Exercise aim:
Copy, from the entries below, each line where the word "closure" can be found.
>> BEGIN
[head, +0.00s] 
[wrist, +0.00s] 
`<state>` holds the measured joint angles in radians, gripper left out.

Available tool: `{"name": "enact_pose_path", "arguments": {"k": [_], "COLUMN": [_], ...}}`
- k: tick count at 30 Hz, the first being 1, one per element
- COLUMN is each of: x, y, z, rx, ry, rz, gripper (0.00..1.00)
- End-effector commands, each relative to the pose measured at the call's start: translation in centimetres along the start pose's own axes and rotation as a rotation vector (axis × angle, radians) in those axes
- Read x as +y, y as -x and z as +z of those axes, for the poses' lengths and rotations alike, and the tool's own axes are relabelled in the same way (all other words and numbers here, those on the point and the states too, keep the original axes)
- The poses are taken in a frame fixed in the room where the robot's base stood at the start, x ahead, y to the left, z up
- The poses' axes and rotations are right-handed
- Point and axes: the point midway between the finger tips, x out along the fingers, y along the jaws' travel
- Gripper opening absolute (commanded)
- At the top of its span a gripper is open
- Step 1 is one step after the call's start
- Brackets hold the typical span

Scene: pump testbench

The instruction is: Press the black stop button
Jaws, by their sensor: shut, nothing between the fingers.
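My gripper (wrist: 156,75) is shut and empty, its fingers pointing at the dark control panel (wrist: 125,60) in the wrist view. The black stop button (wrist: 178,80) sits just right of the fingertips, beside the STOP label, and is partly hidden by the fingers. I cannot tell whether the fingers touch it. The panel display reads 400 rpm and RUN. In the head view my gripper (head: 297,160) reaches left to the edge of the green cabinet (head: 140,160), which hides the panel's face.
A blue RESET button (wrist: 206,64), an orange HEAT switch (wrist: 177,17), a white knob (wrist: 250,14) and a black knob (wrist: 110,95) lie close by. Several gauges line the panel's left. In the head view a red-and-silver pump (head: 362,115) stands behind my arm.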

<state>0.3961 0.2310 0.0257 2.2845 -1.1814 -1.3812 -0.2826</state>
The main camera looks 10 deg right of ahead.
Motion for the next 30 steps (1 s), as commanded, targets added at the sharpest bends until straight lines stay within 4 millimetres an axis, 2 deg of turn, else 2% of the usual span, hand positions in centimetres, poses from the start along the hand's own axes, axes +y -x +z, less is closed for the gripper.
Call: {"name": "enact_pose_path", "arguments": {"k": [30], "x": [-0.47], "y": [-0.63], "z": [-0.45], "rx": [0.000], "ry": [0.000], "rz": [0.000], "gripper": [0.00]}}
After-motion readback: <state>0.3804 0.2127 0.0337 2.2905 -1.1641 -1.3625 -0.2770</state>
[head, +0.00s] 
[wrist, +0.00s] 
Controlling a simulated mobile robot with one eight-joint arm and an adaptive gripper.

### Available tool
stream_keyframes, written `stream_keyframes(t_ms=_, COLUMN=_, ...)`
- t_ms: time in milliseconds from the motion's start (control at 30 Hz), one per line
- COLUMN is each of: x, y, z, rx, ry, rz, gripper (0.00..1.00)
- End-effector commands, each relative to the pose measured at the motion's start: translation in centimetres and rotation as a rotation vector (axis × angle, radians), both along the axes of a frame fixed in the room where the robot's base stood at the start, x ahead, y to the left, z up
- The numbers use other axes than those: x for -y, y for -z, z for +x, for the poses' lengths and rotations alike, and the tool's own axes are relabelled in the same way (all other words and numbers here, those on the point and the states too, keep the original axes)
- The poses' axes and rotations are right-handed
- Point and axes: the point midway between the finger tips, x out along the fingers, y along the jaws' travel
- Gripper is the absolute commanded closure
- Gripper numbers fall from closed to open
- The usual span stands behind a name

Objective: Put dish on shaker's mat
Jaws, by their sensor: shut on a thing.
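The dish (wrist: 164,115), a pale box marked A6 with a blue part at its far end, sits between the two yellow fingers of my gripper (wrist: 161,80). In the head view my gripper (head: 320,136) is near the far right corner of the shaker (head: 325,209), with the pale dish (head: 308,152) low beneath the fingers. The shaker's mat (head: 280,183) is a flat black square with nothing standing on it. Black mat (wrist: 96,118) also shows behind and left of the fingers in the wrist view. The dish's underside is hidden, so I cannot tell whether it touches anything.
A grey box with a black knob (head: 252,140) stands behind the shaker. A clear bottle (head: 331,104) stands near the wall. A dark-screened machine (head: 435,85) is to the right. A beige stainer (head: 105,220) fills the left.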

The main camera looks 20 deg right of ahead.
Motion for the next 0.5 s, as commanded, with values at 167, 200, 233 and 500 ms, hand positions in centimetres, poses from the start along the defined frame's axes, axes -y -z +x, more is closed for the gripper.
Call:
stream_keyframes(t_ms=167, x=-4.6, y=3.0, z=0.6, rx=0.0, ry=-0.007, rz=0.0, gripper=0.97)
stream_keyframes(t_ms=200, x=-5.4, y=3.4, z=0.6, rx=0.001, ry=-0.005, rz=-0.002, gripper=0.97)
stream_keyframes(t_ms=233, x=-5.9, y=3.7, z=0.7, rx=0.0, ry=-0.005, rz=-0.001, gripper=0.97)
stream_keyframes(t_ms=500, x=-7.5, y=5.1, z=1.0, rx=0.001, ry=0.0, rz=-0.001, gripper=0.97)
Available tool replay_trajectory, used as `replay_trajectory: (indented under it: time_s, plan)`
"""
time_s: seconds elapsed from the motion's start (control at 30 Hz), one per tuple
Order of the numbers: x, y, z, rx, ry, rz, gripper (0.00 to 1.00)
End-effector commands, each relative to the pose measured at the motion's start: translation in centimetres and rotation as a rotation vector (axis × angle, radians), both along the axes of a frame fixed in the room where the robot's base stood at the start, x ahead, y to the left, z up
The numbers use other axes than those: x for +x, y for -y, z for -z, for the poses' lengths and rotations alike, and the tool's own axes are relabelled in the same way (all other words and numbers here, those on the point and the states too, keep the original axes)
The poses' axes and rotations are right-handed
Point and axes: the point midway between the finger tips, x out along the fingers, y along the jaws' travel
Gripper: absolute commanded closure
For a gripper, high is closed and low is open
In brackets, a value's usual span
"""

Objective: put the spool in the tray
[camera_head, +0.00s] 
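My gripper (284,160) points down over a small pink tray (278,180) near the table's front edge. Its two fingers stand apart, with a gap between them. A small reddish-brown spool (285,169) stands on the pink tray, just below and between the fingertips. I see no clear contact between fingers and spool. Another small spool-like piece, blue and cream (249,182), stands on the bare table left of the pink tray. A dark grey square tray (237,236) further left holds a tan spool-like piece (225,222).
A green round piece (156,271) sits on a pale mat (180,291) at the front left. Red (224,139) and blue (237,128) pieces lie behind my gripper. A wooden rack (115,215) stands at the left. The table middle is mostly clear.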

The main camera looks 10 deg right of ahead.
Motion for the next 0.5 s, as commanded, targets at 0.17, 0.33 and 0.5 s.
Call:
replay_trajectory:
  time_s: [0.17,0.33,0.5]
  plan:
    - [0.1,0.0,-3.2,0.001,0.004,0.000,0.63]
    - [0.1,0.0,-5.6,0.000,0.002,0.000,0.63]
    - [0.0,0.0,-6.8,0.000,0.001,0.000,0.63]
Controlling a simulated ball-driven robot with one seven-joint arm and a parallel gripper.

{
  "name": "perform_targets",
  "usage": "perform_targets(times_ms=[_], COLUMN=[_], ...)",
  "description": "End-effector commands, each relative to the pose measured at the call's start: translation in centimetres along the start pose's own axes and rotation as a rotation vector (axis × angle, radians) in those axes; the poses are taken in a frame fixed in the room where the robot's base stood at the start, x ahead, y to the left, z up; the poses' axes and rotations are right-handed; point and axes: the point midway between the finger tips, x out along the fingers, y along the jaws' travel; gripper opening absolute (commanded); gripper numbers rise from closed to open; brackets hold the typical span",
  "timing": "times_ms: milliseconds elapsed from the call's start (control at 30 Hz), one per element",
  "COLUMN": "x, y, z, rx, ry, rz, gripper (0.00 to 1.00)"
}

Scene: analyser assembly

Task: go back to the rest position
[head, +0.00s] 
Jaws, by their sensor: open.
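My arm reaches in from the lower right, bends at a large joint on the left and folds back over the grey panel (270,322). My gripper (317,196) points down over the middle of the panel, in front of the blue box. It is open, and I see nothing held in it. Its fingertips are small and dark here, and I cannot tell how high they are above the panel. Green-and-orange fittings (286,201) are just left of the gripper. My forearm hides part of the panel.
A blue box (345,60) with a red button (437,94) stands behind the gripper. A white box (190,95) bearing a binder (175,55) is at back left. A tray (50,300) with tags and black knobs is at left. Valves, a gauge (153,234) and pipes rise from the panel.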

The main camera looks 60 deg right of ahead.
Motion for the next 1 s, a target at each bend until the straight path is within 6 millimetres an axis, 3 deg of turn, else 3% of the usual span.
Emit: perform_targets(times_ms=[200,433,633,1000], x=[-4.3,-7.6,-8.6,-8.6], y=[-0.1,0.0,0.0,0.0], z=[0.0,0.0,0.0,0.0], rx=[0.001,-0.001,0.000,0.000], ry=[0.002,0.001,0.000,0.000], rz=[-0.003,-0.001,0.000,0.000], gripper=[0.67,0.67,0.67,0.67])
>> END
Correct answer:
- Gripper is the absolute commanded closure
Gripper: absolute commanded closure

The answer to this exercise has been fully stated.